» **Provided data**:
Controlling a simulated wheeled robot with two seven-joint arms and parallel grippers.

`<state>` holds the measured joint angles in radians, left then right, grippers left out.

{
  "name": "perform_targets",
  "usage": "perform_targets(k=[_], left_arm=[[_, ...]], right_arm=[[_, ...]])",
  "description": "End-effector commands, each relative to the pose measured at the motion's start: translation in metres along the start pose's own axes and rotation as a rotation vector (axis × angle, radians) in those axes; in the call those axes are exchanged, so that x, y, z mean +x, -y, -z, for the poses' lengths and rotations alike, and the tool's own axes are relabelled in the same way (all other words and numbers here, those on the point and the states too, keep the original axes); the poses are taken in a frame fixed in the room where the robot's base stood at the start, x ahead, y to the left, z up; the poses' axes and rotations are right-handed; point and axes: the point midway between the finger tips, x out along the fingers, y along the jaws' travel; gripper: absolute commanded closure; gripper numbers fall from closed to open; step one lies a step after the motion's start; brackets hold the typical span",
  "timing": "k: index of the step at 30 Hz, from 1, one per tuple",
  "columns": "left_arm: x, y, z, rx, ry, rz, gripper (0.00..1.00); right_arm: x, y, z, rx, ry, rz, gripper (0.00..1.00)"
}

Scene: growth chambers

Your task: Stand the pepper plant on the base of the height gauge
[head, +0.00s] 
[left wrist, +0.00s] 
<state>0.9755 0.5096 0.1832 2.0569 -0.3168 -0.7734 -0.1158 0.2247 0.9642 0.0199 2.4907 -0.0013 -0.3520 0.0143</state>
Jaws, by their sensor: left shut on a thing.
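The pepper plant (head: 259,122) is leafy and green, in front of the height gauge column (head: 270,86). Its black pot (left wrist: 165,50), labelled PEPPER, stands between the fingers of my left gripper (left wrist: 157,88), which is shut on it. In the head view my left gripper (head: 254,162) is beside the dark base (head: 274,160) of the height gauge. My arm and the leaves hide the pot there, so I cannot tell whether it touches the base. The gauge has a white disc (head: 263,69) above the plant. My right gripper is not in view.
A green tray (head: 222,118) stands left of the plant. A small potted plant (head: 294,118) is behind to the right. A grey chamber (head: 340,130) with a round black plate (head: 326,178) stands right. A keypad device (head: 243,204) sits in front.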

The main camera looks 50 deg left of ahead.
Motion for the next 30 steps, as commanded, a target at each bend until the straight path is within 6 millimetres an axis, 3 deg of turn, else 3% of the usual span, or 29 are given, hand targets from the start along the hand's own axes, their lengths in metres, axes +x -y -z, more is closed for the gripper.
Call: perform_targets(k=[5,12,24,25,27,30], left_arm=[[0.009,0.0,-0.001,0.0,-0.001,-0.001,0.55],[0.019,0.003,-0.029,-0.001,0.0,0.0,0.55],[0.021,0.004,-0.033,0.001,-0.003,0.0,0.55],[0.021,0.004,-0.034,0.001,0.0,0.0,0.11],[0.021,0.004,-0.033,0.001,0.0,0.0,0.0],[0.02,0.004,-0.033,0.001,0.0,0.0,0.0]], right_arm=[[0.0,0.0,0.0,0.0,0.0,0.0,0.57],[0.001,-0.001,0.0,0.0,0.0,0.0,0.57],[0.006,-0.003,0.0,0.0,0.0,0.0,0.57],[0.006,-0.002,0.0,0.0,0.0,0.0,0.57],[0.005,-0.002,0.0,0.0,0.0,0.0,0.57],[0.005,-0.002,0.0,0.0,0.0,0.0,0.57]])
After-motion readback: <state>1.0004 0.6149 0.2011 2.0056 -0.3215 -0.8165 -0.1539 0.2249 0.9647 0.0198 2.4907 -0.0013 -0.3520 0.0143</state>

» **What you need to do**:
Write out the data exactly as it stands.

» **Result below**:
Controlling a simulated wheeled robot with two seven-joint arms and parallel grippers.

`<state>` holds the measured joint angles in radians, left then right, grippers left out.

{
  "name": "perform_targets",
  "usage": "perform_targets(k=[_], left_arm=[[_, ...]], right_arm=[[_, ...]])",
  "description": "End-effector commands, each relative to the pose measured at the motion's start: translation in metres along the start pose's own axes and rotation as a rotation vector (axis × angle, radians) in those axes; in the call those axes are exchanged, so that x, y, z mean +x, -y, -z, for the poses' lengths and rotations alike, and the tool's own axes are relabelled in the same way (all other words and numbers here, those on the point and the states too, keep the original axes); the poses are taken in a frame fixed in the room where the robot's base stood at the start, x ahead, y to the left, z up; the poses' axes and rotations are right-handed; point and axes: the point midway between the finger tips, x out along the fingers, y along the jaws' travel; gripper: absolute commanded closure; gripper numbers fall from closed to open; step one lies a step after the motion's start; brackets hold the typical span",
  "timing": "k: index of the step at 30 Hz, from 1, one per tuple",
  "columns": "left_arm: x, y, z, rx, ry, rz, gripper (0.00..1.00); right_arm: x, y, z, rx, ry, rz, gripper (0.00..1.00)"
}

Scene: growth chambers

Your task: Stand the pepper plant on the base of the height gauge
[head, +0.00s] 
[left wrist, +0.00s] 
<state>0.9755 0.5096 0.1832 2.0569 -0.3168 -0.7734 -0.1158 0.2247 0.9642 0.0199 2.4907 -0.0013 -0.3520 0.0143</state>
Jaws, by their sensor: left shut on a thing.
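The pepper plant (head: 259,122) is leafy and green, in front of the height gauge column (head: 270,86). Its black pot (left wrist: 165,50), labelled PEPPER, stands between the fingers of my left gripper (left wrist: 157,88), which is shut on it. In the head view my left gripper (head: 254,162) is beside the dark base (head: 274,160) of the height gauge. My arm and the leaves hide the pot there, so I cannot tell whether it touches the base. The gauge has a white disc (head: 263,69) above the plant. My right gripper is not in view.
A green tray (head: 222,118) stands left of the plant. A small potted plant (head: 294,118) is behind to the right. A grey chamber (head: 340,130) with a round black plate (head: 326,178) stands right. A keypad device (head: 243,204) sits in front.

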The main camera looks 50 deg left of ahead.
Motion for the next 30 steps, as commanded, a target at each bend until the straight path is within 6 millimetres an axis, 3 deg of turn, else 3% of the usual span, or 29 are given, hand targets from the start along the hand's own axes, their lengths in metres, axes +x -y -z, more is closed for the gripper.
Call: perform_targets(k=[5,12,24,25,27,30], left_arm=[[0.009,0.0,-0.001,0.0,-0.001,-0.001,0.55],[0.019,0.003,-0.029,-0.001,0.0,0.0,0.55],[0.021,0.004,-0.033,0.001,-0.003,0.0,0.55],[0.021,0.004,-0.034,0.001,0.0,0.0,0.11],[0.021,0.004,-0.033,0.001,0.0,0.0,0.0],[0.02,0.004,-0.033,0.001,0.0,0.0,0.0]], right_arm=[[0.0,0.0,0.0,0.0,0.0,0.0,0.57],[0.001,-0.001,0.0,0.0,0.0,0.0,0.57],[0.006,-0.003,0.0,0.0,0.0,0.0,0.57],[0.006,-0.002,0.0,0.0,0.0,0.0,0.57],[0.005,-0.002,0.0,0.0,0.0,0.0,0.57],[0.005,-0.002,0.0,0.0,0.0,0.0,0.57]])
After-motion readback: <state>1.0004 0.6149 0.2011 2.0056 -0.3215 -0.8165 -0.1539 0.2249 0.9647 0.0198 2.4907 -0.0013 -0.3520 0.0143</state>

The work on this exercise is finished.